Riedel serves as the coordinator for a large community of researchers — as many as 300 by his estimates — who use TACC’s Frontera system, the fastest academic supercomputer in the world. In 2020, IceCube was awarded time on Frontera as part of the Large Scale Community Partnership track, which provides extended allocations of up to three years to support long-lived science experiments. IceCube — which has collected data for 14 years and was recently awarded a grant from the National Science Foundation to expand operations over the next few years — is a premier example of such an experiment.
“Part of the resources from Frontera contributed to the Glashow discovery,” Riedel said. “There’s years of Monte Carlo simulations that went into figuring out that we could do this.”
IceCube uses computing resources from a number of sources, but Frontera is the largest system IceCube physicists use.

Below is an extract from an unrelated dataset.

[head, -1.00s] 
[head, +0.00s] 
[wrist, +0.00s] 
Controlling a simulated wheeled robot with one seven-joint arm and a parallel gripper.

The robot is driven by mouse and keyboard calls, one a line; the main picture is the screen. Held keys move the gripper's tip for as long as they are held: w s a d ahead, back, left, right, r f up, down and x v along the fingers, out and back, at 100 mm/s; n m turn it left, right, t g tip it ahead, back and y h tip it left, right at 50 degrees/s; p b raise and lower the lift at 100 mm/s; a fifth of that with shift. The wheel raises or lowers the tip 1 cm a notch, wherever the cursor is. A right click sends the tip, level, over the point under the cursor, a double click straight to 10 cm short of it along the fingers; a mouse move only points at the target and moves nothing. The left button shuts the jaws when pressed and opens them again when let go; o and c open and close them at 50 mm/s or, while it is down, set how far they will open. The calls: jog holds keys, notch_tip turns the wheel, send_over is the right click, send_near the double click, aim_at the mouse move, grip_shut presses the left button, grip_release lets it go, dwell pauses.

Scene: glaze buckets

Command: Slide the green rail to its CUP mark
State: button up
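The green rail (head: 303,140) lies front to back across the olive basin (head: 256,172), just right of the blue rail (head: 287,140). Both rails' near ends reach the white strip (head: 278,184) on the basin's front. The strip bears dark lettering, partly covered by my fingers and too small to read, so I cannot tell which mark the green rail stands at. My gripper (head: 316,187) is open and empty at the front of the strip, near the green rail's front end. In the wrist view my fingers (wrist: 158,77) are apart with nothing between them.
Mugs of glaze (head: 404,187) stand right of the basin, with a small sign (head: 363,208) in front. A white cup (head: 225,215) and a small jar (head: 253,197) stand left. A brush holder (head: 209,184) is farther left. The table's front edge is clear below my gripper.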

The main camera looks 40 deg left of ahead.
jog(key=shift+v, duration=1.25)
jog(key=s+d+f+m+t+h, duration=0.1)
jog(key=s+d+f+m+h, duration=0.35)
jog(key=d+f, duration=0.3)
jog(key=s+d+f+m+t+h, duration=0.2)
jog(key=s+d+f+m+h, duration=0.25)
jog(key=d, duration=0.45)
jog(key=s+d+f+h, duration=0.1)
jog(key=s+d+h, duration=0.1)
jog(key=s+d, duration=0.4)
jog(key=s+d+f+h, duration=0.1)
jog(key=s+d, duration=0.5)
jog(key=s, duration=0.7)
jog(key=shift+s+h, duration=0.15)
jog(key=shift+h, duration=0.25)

It handles a large part of the computational needs of the neutrino community, reserving local or cloud resources for urgent analyses, Riedel says.
Today’s astronomers can observe the universe in many different ways, and computing is central to almost all of them.
Astronomers have evolved from just looking up at the sky through the eyepiece of a telescope, to using large scale instruments, and now particle physics and particle observatories, to make discoveries, added Riedel. “With this new paradigm, we need large amounts of computing for short periods of time to do sensitive computing, and big scientific computing centers like TACC help us do our science.”